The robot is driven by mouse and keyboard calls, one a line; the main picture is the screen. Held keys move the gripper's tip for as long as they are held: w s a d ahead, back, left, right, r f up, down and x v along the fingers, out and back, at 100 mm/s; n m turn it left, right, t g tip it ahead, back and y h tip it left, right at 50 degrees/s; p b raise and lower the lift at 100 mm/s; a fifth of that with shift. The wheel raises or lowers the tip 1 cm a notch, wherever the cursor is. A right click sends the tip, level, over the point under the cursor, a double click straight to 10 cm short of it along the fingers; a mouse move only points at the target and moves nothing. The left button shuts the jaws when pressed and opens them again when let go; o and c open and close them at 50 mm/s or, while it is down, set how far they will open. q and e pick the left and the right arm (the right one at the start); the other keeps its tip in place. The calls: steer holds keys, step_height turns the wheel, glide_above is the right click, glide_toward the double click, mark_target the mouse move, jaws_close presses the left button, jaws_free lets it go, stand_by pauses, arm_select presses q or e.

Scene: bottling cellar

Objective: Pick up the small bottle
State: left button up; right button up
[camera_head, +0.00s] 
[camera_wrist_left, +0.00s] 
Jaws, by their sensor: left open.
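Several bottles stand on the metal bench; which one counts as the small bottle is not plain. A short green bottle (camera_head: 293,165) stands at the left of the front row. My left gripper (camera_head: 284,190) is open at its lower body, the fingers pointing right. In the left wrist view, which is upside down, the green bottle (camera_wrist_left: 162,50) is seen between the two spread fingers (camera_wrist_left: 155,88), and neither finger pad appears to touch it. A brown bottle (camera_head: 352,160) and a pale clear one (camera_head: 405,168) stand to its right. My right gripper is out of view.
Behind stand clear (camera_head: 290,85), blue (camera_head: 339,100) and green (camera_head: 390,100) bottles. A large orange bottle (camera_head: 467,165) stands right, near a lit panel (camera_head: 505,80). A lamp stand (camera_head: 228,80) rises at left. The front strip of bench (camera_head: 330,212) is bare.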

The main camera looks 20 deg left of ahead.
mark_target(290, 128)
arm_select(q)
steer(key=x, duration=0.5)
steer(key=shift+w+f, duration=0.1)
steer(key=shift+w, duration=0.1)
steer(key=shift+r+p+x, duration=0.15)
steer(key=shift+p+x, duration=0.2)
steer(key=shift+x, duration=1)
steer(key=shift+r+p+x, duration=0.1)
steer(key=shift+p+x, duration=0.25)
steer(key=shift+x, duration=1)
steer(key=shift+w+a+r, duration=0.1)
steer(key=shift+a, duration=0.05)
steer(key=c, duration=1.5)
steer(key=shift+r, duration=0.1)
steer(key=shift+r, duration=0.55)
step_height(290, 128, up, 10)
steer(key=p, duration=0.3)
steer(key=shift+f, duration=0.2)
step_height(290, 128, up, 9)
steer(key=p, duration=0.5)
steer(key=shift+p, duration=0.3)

====

What the exercise asks → Output the listing above word for word.

Exercise output →
The robot is driven by mouse and keyboard calls, one a line; the main picture is the screen. Held keys move the gripper's tip for as long as they are held: w s a d ahead, back, left, right, r f up, down and x v along the fingers, out and back, at 100 mm/s; n m turn it left, right, t g tip it ahead, back and y h tip it left, right at 50 degrees/s; p b raise and lower the lift at 100 mm/s; a fifth of that with shift. The wheel raises or lowers the tip 1 cm a notch, wherever the cursor is. A right click sends the tip, level, over the point under the cursor, a double click straight to 10 cm short of it along the fingers; a mouse move only points at the target and moves nothing. The left button shuts the jaws when pressed and opens them again when let go; o and c open and close them at 50 mm/s or, while it is down, set how far they will open. q and e pick the left and the right arm (the right one at the start); the other keeps its tip in place. The calls: steer holds keys, step_height turns the wheel, glide_above is the right click, glide_toward the double click, mark_target the mouse move, jaws_close presses the left button, jaws_free lets it go, stand_by pauses, arm_select presses q or e.

Scene: bottling cellar

Objective: Pick up the small bottle
State: left button up; right button up
[camera_head, +0.00s] 
[camera_wrist_left, +0.00s] 
Jaws, by their sensor: left open.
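Several bottles stand on the metal bench; which one counts as the small bottle is not plain. A short green bottle (camera_head: 293,165) stands at the left of the front row. My left gripper (camera_head: 284,190) is open at its lower body, the fingers pointing right. In the left wrist view, which is upside down, the green bottle (camera_wrist_left: 162,50) is seen between the two spread fingers (camera_wrist_left: 155,88), and neither finger pad appears to touch it. A brown bottle (camera_head: 352,160) and a pale clear one (camera_head: 405,168) stand to its right. My right gripper is out of view.
Behind stand clear (camera_head: 290,85), blue (camera_head: 339,100) and green (camera_head: 390,100) bottles. A large orange bottle (camera_head: 467,165) stands right, near a lit panel (camera_head: 505,80). A lamp stand (camera_head: 228,80) rises at left. The front strip of bench (camera_head: 330,212) is bare.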

The main camera looks 20 deg left of ahead.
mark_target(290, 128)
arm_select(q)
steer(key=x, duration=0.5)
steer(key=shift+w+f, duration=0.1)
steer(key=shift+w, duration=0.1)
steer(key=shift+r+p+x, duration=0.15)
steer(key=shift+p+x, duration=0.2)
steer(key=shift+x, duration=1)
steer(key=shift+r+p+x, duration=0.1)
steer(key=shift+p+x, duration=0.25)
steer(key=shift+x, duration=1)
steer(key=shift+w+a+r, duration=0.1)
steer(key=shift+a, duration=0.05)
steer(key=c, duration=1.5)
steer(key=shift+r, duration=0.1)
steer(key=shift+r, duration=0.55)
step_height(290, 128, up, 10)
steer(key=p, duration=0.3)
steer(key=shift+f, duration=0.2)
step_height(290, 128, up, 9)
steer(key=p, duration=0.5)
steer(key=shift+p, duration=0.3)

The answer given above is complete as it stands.